At Least She Cares
It intrigues me when people hate me.
The default is indifference. Most people I know are, like me, so self-absorbed that I’m happy just to be an occasional blip on their periphery.
So when someone cares enough about me to hate me, I notice.
A few years ago she married into a distant branch of my extended family, but one we see fairly often because they live near us. She has a job that’s superficially similar to mine so, at family functions, people pushed her towards me because, after all, people with similar jobs have so much in common.
We actually had more in common than they realized, for it turned out that she, like me, was self-absorbed but, alas, she, unlike me, made the all-too common error of presuming I was as absorbed with her as she was. Which, of course, I wasn’t, for no one could possibly be as absorbed with her as she was, and anyways I was already happily occupied being absorbed with myself.
Angrily unaware that no one cares, she regaled me with tales of personal woe and injustice, all punctuated by a common theme: her needs ignored by a heedless world. I tried to tune out her incessant jabbering, but she proved an especially persistent bore, attaching herself leech-like to me as I wandered through the room, trying to shake her off without success.
Thankfully we were seated far apart, and I managed an early getaway, so that was that, or so I thought.
A week later I got the email. In it she related what appeared to be a long and twisted tale of workplace intrigue and injustice that, I am sure, took her hours to write, and to it she appended a single-spaced narrow-margined multi-paged report that I think she was planning to submit to an ombudsman or news organization or federal authority or all of the above. She wanted me to read it, revise it, press it on a specific person she was sure I knew. It took only a minute of skimming for me to see her fevered ravings for what they were: a demand to draft me for her personal crusades. If I took one step in her direction, I’d plunge down the yawning chasm of a deep dark pit from which I would never return, so I pondered how best to divest myself of this unwelcome missive.
My choices were: (1) ignore it, (2) devote my life to serving her needs or (3) put her off as gently as possible. I chose alternative (3), or so I thought, for in responding to her I pointed out that in life other people don’t always see things the way we see them, and in fact other people may not even appreciate that others may see things differently, so it is always best in life to steer a course that doesn’t require, as an essential condition for its success, every single individual in the entire world to see every last thing your way. I also extolled the life-affirming value of looking forward instead of backward, and counseled her to cultivate an aura of bemused indifference when faced with life’s inevitable slings and arrows. I closed with a note about how most people don’t appreciate that time is their most precious asset until they have none of it left, and offered my sincere wishes that she would seize this opportunity to use her time wisely and move on with life, hoping she would get the hint and leave me alone.

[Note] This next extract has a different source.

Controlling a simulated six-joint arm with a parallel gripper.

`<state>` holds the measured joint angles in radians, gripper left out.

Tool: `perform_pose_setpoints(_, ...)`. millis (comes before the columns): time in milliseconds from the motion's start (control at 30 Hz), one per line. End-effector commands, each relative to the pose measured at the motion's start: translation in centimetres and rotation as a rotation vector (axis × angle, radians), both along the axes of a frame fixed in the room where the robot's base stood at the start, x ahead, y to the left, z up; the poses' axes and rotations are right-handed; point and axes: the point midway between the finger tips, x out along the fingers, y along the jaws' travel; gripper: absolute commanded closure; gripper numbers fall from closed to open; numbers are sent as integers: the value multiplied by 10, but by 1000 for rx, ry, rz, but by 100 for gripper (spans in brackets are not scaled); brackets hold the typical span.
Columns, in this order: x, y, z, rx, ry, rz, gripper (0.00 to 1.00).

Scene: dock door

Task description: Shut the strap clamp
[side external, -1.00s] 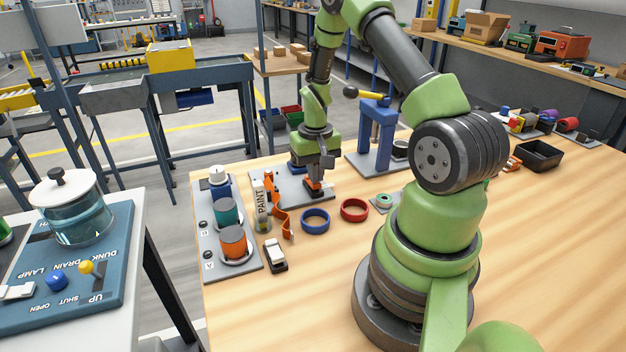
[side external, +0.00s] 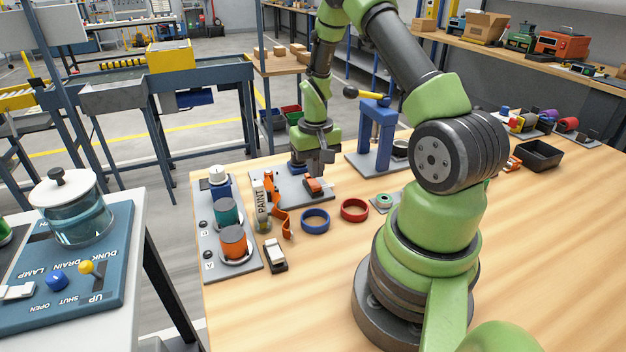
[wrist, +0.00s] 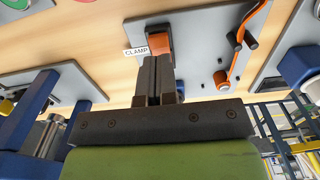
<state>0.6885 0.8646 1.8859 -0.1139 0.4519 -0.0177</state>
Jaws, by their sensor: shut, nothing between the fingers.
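The orange strap clamp (side external: 316,185) sits on a grey plate on the bench in the side view. Its orange lever lies low, close to the plate; I cannot tell whether it is fully latched. In the wrist view the orange clamp (wrist: 159,42) shows just past my fingertips, beside a "CLAMP" label (wrist: 137,51). My gripper (side external: 325,172) is above the clamp in the side view, pointing down. In the wrist view its dark fingers (wrist: 158,66) are together with nothing between them, and they hide part of the clamp.
A blue press frame (side external: 376,130) stands right of the plate. A blue ring (side external: 315,221), a red ring (side external: 354,210) and a paint bottle (side external: 262,208) are in front.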

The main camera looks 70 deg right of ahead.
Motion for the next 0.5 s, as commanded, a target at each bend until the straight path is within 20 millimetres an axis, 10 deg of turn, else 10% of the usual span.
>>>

Unbeknownst to me, I had not, in fact, chosen alternative (3). I had chosen alternative (4), which was put her off as gently as possible but find that, upon reading my response, she would interpret it as a brazen public statement of my traitorous alignment with the forces of darkness arrayed against her, my declaration of all-out war. Or so she managed to convey in many more hastily typed words sent by email in the early morning hours.
She plays dirty, but I admire her for that. She has convinced many on her side of the family that it is I, in fact, who hates her and that is I, in fact, who has threatened her and that it is I, in fact, who refuses to be in the same room as her. We no longer get invited to as many birthday parties, this year we are off the Thanksgiving list, and there are rumors that a competing Christmas get-together is being surreptitiously organized.
I am, of course, pleased with these unexpected spoils of my victory, but my wife, who values these things much more than I, is starting to chafe under the wartime restrictions and pressuring me to seek a rapprochement. I am holding out, confident that my enemy will, sooner rather than later, allow her madness to consume her, but I have to admit I am easy to hate and may, in fact, be helping her appear more normal to others, as I siphon off her hateful energies and leave with her none to share with others.
I’ve tried to convince my wife that in serving out the rest of my days as the exclusive outlet for her hatred I am performing a valuable public service, but I fear that if that competing Christmas get-together actually comes together, my wife will tell me public be damned and I’ll have to run up the white flag.